You will give EEC object handle, RCLK source handle, and a handle of the
output pin to configure. These are all objects in the EEC subsystem.

Some of the RCLK sources are pre-attached to a netdevice, so they carry
an ifindex reference. Some are external and do not have a netdevice
(that's for NIC-to-NIC frequency bridges, external GPS's and whatnot).

Eventually to implement the request, the EEC object would call its
creator through a callback appropriate for the request.

> and this model would mix independent subsystems.

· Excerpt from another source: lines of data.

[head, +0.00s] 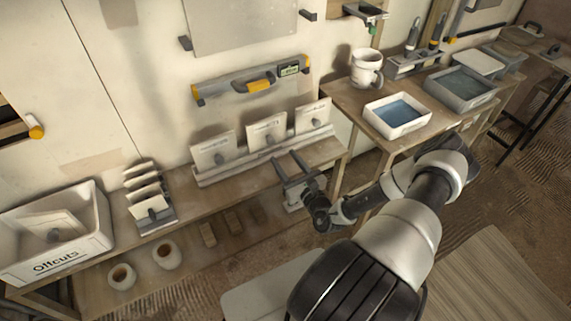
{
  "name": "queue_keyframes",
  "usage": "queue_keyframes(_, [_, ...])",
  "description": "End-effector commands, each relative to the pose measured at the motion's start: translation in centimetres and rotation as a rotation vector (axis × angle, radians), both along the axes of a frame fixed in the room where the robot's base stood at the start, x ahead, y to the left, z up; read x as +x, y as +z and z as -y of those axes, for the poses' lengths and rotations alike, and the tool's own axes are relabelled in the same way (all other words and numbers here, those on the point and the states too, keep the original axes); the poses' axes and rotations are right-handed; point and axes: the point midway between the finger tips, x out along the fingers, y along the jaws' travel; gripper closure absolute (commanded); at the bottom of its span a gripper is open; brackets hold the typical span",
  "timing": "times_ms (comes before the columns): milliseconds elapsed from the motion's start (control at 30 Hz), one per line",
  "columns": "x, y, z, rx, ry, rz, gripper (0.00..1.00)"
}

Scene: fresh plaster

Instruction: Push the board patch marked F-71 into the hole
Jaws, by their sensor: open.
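Three pale square board patches, a left one (213,152), a middle one (267,132) and a right one (313,116), each with a small grey knob, lean in a grey rack (225,172) on the low bench. Their markings are too small to read, so I cannot tell which is F-71. My gripper (287,160) is open and empty, its two fingers pointing toward the rack between the middle and right patches. Another knobbed patch (58,222) lies in the white Offcuts bin (60,258). Dark openings show in the wall at the far left (10,122); I cannot tell which hole fits.
A spirit level (225,85) hangs above the rack. A small slotted holder (150,207) stands left of it. A higher table (345,98) at right bears a mug (366,68), a white tub of blue liquid (397,115) and a grey tray (460,88).

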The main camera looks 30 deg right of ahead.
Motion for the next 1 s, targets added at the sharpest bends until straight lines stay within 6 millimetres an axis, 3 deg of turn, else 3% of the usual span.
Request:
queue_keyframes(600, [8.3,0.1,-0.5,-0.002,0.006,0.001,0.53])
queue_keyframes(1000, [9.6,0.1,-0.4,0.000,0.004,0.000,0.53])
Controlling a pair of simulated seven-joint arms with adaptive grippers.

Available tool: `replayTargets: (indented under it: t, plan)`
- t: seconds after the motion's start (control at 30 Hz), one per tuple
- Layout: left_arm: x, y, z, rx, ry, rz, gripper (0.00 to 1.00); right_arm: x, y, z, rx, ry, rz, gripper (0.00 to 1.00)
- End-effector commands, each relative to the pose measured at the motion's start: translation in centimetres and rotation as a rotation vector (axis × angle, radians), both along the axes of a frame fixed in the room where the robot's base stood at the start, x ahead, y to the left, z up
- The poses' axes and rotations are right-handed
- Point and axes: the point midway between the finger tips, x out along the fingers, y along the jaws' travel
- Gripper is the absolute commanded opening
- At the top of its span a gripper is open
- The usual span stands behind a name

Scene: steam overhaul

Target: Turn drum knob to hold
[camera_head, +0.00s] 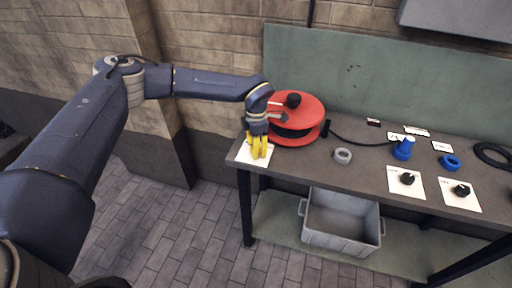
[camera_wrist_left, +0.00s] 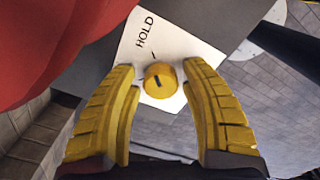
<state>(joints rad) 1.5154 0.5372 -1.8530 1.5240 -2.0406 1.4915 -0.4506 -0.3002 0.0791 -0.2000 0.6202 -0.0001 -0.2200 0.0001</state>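The yellow drum knob (camera_wrist_left: 160,80) sits on a white card (camera_wrist_left: 180,45) printed HOLD, with a small tick between the word and the knob. A short dark line marks the knob's top; it looks tilted away from the tick. My left gripper (camera_wrist_left: 162,78) has its yellow fingers on either side of the knob, open, with a visible gap on each side. In the head view my left gripper (camera_head: 259,148) points down over the white card (camera_head: 244,156) at the bench's left end, hiding the knob. The red drum (camera_head: 297,117) stands right beside it. My right gripper is not in view.
The bench (camera_head: 347,180) also holds a grey ring (camera_head: 342,156), a blue fitting (camera_head: 403,149), a blue ring (camera_head: 450,162) and two black knobs (camera_head: 408,178) (camera_head: 461,190) on white cards. A grey crate (camera_head: 340,222) sits on the lower shelf.

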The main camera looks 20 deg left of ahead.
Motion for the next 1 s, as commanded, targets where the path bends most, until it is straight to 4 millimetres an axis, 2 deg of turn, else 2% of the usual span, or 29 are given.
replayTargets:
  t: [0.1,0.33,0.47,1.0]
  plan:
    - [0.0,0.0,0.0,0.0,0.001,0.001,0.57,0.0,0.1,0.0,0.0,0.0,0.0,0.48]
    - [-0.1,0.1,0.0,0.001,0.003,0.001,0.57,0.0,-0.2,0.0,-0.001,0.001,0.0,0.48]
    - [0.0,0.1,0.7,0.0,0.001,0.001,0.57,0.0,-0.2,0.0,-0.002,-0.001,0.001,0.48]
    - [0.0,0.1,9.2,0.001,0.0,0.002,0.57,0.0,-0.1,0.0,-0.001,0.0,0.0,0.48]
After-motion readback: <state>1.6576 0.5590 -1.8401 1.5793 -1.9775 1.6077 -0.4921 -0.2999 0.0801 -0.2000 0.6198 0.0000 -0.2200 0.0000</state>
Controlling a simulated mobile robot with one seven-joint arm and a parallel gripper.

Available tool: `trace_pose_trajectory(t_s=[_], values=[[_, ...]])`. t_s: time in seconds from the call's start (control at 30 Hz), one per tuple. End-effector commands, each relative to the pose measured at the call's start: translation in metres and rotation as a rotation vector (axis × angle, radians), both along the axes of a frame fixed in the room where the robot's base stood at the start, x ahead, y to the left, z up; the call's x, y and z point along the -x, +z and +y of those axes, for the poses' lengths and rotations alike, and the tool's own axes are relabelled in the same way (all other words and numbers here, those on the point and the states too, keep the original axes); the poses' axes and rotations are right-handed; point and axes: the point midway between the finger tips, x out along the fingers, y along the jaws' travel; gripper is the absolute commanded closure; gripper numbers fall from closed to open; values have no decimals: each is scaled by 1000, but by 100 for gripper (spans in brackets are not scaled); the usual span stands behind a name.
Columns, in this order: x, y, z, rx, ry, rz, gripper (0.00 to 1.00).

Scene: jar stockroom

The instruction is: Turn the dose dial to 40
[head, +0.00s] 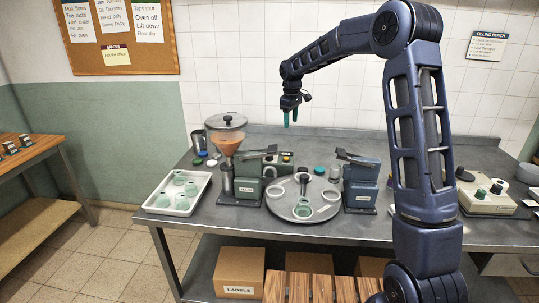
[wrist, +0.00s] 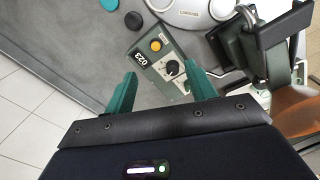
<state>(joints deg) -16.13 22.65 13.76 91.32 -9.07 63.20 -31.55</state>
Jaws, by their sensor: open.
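The dose dial is a black round knob (wrist: 173,68) on a green control box (wrist: 150,50) in the wrist view. The box also has an orange button (wrist: 156,45) and a dark display (wrist: 142,61) that appears to read 023, upside down in this view. The knob's scale is too small to read. In the head view the control box (head: 285,166) stands on the bench behind the filler. My gripper (head: 290,119) hangs well above the bench there, fingers down. In the wrist view my gripper (wrist: 160,74) is open and empty, its green fingers on either side of the box.
The filler with its orange-filled hopper (head: 228,140) stands left of the box. A round turntable (head: 302,212) with ring holders is in front, and a blue press (head: 360,182) to its right. A white tray (head: 165,207) holds several green jars. Lids lie on the bench.

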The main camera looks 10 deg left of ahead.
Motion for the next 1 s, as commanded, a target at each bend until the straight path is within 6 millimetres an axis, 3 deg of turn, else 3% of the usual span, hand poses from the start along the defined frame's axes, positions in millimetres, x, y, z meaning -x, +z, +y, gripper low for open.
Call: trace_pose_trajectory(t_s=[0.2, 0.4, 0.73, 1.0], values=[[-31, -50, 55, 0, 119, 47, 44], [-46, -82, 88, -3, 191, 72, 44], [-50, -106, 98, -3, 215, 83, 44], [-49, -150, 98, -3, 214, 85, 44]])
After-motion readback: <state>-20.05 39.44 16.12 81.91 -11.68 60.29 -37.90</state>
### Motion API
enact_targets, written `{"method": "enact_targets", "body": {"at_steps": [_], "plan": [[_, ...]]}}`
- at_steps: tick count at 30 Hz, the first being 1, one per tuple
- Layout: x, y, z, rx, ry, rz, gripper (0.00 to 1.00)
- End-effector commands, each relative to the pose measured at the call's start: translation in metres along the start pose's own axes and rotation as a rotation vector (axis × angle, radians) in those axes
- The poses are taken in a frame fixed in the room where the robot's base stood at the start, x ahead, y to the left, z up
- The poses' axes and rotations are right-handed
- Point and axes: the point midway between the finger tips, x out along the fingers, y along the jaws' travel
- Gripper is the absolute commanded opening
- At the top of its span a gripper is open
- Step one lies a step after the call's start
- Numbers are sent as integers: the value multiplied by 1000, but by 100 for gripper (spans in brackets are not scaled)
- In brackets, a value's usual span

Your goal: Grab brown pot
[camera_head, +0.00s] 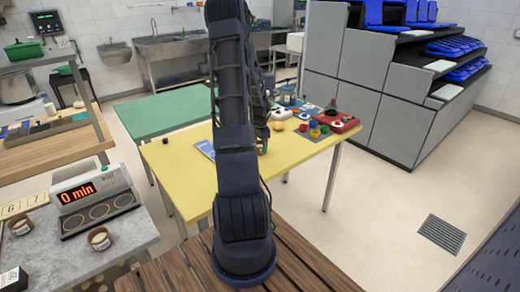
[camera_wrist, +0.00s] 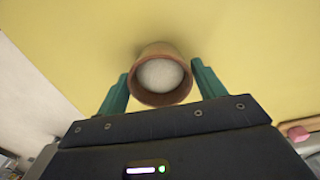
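A small brown pot (camera_wrist: 160,92) with a pale, whitish inside shows in the wrist view, over the yellow table top. My gripper (camera_wrist: 161,74) has its two green fingers on either side of the pot, the tips reaching past its rim. The fingers lie very close to the pot's sides; I cannot tell whether they press on it. I also cannot tell whether the pot rests on the table. In the head view my arm hides this pot and most of my gripper.
The yellow table (camera_head: 185,175) carries a red tray (camera_head: 338,122) and small coloured items at its right end. A green table (camera_head: 165,110) stands behind. Two brown cups (camera_head: 99,238) are on the grey counter at left, beside a timer (camera_head: 80,192). A pink block (camera_wrist: 298,133) is at lower right.

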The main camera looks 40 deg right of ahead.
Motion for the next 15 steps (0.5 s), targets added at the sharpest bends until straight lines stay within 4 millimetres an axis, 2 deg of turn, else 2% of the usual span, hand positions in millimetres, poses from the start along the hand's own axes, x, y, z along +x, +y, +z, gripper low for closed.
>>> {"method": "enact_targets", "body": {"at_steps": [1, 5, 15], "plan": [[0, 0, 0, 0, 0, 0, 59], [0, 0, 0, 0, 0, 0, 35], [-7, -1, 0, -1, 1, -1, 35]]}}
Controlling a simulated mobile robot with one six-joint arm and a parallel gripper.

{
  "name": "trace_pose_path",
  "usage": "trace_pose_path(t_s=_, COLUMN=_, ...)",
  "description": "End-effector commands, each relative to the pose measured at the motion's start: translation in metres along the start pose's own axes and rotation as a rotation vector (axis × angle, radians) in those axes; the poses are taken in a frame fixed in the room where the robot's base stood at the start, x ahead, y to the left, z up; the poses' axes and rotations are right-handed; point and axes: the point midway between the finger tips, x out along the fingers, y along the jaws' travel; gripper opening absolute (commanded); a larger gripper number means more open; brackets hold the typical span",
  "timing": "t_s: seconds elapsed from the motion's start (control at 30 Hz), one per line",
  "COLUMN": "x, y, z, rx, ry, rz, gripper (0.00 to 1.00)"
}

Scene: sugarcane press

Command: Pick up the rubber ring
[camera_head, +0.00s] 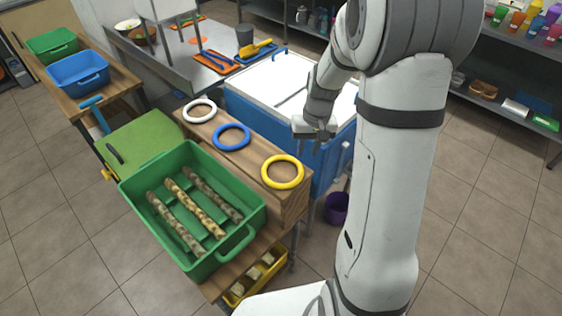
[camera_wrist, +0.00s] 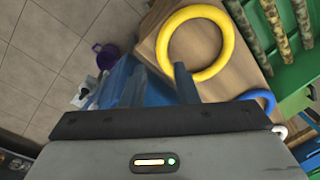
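Three rings lie flat in a row on a wooden bench: a white ring (camera_head: 200,101), a blue ring (camera_head: 232,126) and a yellow ring (camera_head: 302,172). My gripper (camera_head: 316,143) hangs above and behind the yellow ring, to its upper right in the head view, near the blue cooler. In the wrist view the yellow ring (camera_wrist: 226,60) lies beyond my gripper (camera_wrist: 159,80), partly overlapped by one finger. The blue ring (camera_wrist: 262,98) is mostly hidden by the gripper body there. The fingers look apart, with nothing held between them.
A green crate (camera_head: 130,187) with several cane pieces stands in front of the rings. A blue cooler (camera_head: 240,108) with a white lid stands behind the bench. A purple bucket (camera_head: 337,208) is on the floor. A metal table (camera_head: 180,68) holds utensils.

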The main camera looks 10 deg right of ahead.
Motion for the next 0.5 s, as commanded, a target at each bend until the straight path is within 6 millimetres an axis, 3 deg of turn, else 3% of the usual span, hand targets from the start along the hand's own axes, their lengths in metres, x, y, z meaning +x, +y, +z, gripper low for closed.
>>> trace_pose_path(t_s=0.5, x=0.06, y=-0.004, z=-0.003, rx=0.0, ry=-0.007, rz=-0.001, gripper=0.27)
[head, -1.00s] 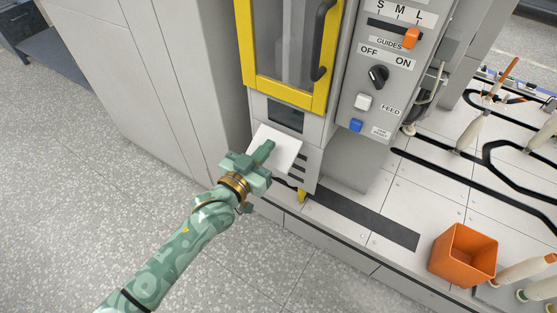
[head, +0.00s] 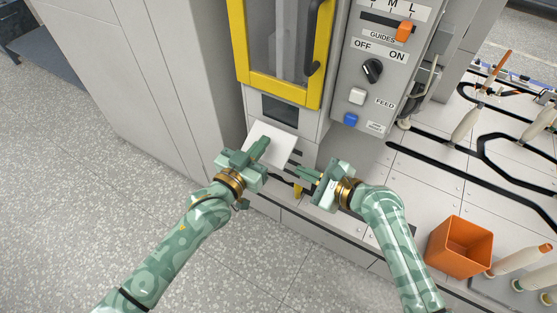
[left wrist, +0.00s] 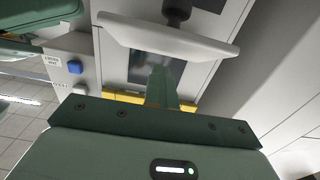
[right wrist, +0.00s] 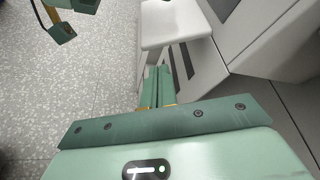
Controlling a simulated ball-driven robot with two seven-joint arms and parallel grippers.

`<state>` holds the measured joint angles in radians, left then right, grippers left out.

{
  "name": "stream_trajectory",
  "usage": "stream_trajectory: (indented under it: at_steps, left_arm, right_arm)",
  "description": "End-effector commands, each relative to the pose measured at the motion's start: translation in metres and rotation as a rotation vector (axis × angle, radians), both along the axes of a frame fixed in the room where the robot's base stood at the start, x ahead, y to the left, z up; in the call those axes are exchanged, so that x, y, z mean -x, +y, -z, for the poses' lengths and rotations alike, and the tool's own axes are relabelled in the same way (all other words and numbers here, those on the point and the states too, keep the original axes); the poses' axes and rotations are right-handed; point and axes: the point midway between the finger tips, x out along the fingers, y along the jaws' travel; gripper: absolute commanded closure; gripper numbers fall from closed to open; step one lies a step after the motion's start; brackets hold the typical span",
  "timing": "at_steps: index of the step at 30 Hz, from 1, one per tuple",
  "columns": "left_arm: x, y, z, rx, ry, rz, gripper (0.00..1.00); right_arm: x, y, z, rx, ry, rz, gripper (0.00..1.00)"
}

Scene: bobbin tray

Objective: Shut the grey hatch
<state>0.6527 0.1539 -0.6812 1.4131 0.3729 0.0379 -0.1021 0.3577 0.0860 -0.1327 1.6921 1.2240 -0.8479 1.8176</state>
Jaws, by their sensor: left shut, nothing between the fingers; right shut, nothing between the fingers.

The only place where netdevices are tightly coupled to the EEC are those
pre-attached pins. But OK, EEC just happens to be very, very often part
of a NIC, and being able to say, this RCLK comes from swp1, is just
very, very handy. But it is not a requirement. The EEC model can just as
easily represent external pins, or weird stuff like boards that have
nothing _but_ external pins.

> The netdev -> EEC should be a downstream relation, just like the PTP
> is now If a netdev wants to check what's the state of EEC driving it -
> it can do it, but I don't see a way for the EEC subsystem to directly
> configure something in Potentially couple different MAC chips without
> calling a kind of netdev API. And that's what those patches address.

Either the device packages everything, e.g. a switch, or an EEC-enabled
NIC. In that case, the NIC driver instantiates the EEC, and pins, and
RCLK sources, and netdevices. EEC configuration ends up getting handled
by this device driver, because that's the way it set things up.

Or we have a NIC separate from the EEC, but there is still an option to
hook those up somehow. That looks like something that should probably be
represented by an EEC with some external RCLK sources. (Or maybe they
are just inout pins or whatever, that is a detail.) Then the EEC driver
ends up instantiating the object, and implementing the requests. And the
admin needs to have external information to know that external pin such
and such is actually connected to PHY such and such.